● Written problem
Write out the records that appear below, verbatim and complete, but without pictures.

------ Input rows

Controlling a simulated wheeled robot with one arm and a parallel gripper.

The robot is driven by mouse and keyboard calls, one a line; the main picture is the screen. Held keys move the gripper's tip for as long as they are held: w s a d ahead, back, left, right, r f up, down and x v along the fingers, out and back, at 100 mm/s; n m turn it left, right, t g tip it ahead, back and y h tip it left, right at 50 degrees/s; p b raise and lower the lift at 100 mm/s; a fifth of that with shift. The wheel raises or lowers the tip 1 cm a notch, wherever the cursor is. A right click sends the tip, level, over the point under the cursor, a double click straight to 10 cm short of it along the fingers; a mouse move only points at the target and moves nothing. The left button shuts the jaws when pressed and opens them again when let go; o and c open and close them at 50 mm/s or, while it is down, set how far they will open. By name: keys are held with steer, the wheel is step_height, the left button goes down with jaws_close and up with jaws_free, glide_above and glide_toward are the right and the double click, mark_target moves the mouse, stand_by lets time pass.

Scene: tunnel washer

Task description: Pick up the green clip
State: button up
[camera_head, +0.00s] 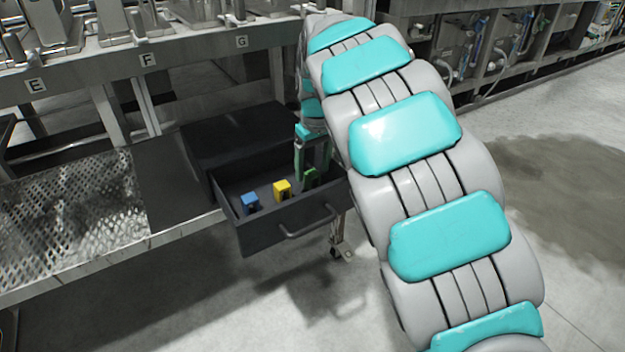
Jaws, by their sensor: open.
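The green clip (309,179) is at the right end of the open dark drawer (272,238). It is small in the view and partly hard to make out against the dark drawer. My gripper (312,165) points down into the right side of the drawer, just above the green clip. Its fingers are apart and seem to be on either side over the clip. I cannot tell if they touch it.
A blue clip (250,202) and a yellow clip (282,190) are in the same drawer, left of the green one. The drawer's front wall has a handle (308,222). A perforated metal shelf (70,220) lies to the left. Open floor (270,300) is in front.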

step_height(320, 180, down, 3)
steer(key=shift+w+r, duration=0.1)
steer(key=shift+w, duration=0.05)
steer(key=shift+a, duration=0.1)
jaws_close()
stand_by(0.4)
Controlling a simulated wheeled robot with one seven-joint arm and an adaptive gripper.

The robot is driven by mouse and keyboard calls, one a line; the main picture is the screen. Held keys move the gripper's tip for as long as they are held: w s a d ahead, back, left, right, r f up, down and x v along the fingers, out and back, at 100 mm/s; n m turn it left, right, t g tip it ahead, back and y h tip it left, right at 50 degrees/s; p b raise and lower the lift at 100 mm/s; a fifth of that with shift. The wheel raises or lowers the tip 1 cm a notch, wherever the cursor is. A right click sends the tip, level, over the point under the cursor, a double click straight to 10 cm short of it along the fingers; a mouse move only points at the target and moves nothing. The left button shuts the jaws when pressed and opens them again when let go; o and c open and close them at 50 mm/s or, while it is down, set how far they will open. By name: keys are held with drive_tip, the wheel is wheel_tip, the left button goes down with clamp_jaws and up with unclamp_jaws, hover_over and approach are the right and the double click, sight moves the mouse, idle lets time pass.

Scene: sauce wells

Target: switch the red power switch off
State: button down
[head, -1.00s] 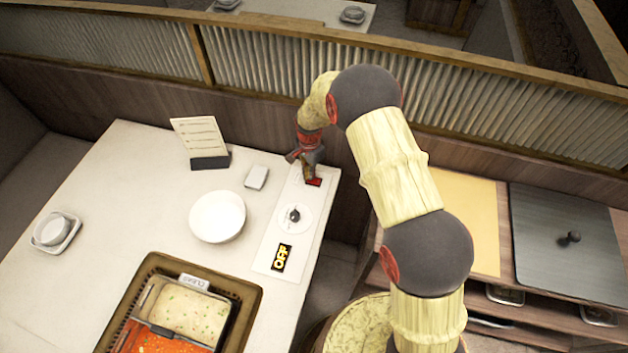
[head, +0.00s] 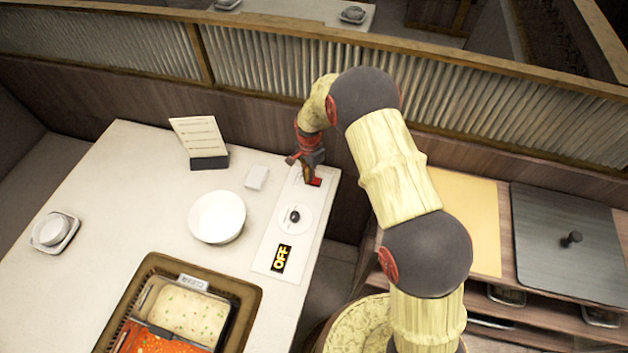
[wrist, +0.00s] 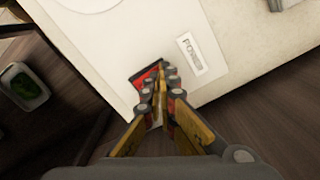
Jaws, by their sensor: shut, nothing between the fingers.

------------

● Task solution
Controlling a simulated wheeled robot with one arm and a parallel gripper.

The robot is driven by mouse and keyboard calls, one a line; the main picture is the screen. Held keys move the gripper's tip for as long as they are held: w s a d ahead, back, left, right, r f up, down and x v along the fingers, out and back, at 100 mm/s; n m turn it left, right, t g tip it ahead, back and y h tip it left, right at 50 degrees/s; p b raise and lower the lift at 100 mm/s; a fifth of that with shift. The wheel raises or lowers the tip 1 cm a notch, wherever the cursor is. A right click sends the tip, level, over the point under the cursor, a double click straight to 10 cm short of it along the fingers; a mouse move only points at the target and moves nothing. The left button shuts the jaws when pressed and opens them again when let go; o and c open and close them at 50 mm/s or, while it is down, set how far they will open. By name: keys are held with steer, the wheel is step_height, the left button goes down with jaws_close and up with jaws_free, glide_above and glide_toward are the right and the double click, mark_target moves the mouse, stand_by lets time pass.

Scene: tunnel washer

Task description: Pick up the green clip
State: button up
[camera_head, +0.00s] 
Jaws, by their sensor: open.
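The green clip (309,179) is at the right end of the open dark drawer (272,238). It is small in the view and partly hard to make out against the dark drawer. My gripper (312,165) points down into the right side of the drawer, just above the green clip. Its fingers are apart and seem to be on either side over the clip. I cannot tell if they touch it.
A blue clip (250,202) and a yellow clip (282,190) are in the same drawer, left of the green one. The drawer's front wall has a handle (308,222). A perforated metal shelf (70,220) lies to the left. Open floor (270,300) is in front.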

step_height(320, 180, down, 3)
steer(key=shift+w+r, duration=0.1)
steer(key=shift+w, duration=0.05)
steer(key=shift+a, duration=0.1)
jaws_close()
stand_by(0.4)
Controlling a simulated wheeled robot with one seven-joint arm and an adaptive gripper.

The robot is driven by mouse and keyboard calls, one a line; the main picture is the screen. Held keys move the gripper's tip for as long as they are held: w s a d ahead, back, left, right, r f up, down and x v along the fingers, out and back, at 100 mm/s; n m turn it left, right, t g tip it ahead, back and y h tip it left, right at 50 degrees/s; p b raise and lower the lift at 100 mm/s; a fifth of that with shift. The wheel raises or lowers the tip 1 cm a notch, wherever the cursor is. A right click sends the tip, level, over the point under the cursor, a double click straight to 10 cm short of it along the fingers; a mouse move only points at the target and moves nothing. The left button shuts the jaws when pressed and opens them again when let go; o and c open and close them at 50 mm/s or, while it is down, set how far they will open. By name: keys are held with drive_tip, the wheel is wheel_tip, the left button goes down with clamp_jaws and up with unclamp_jaws, hover_over and approach are the right and the double click, sight moves the mouse, idle lets time pass.

Scene: sauce wells

Target: switch the red power switch off
State: button down
[head, -1.00s] 
[head, +0.00s] 
[wrist, +0.00s] 
Jaws, by their sensor: shut, nothing between the fingers.

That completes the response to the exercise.